En revanche, vous avez raison de noter que des pays qui ont peu de surfaces arables vont en chercher ailleurs, sur le continent africain par exemple, ou d'ailleurs en Ukraine. C'est un sujet géopolitique. Nous pourrions élaborer, pour chaque pays, la carte des territoires qui n'appartiennent pas à ses paysans. En France, ce phénomène est objectivement marginal, grâce au droit au bail mais aussi au contrôle des investissements étrangers. Ce n'est donc pas un risque national.

Cela étant, il faut faire attention à la financiarisation du système agricole. Certes, le bail, l'exploitation familiale et le GAEC (groupement agricole d'exploitation en commun) sont assez protecteurs. Mais avec la montée du prix des terres, certains pourraient vouloir spéculer davantage que par le passé. Il en ira de même pour la forêt.
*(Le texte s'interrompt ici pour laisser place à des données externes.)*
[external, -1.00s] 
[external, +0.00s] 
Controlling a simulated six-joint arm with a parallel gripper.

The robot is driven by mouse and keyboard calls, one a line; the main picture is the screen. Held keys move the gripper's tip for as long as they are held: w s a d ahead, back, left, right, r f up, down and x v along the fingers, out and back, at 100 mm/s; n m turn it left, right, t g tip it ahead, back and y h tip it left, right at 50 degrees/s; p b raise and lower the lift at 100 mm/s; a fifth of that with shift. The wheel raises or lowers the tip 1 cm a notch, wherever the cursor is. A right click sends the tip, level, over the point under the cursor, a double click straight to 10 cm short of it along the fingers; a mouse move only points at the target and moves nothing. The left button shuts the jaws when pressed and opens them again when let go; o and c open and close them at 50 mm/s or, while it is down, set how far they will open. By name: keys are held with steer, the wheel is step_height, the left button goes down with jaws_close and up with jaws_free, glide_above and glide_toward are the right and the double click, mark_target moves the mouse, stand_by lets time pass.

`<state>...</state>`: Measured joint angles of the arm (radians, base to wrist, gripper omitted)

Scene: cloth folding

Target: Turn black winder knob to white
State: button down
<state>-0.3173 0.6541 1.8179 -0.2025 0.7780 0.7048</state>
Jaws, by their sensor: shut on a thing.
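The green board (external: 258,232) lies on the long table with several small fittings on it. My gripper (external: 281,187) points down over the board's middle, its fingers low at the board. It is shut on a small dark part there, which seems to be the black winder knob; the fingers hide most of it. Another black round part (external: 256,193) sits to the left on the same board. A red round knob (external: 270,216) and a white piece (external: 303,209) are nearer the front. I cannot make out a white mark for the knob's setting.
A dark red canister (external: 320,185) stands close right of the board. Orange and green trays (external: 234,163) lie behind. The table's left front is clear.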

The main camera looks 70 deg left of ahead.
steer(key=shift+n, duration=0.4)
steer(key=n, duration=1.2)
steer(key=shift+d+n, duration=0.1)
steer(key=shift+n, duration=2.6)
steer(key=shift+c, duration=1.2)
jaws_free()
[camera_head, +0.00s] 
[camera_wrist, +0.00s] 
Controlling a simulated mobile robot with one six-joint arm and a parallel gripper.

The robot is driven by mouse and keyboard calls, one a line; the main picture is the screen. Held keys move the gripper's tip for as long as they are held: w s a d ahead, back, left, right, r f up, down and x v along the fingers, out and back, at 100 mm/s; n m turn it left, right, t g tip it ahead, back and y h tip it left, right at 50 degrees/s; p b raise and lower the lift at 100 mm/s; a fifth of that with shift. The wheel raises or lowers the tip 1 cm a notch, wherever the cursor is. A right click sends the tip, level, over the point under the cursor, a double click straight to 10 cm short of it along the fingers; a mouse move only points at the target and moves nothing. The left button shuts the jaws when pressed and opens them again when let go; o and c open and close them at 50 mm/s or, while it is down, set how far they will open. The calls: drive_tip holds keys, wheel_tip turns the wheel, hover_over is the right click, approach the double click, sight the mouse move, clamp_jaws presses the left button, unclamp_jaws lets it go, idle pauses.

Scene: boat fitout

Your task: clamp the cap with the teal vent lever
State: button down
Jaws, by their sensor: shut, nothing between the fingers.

Compte tenu des enjeux géopolitiques et des cartes que je viens d'évoquer, les terres en production seront rares. Leur valeur sera plus puissante, y compris au-delà de la seule production agricole – je pense à la production de biomasse ou au stockage de carbone, par exemple. Il faudra donc que nous sachions à qui appartiennent nos millions d'hectares de terres agricoles.

Mais encore une fois, la question des investissements étrangers, celle des pays qui ne disposent pas de terres arables et qui vont chercher leur souveraineté chez les autres, ne se pose pas pour les terres françaises.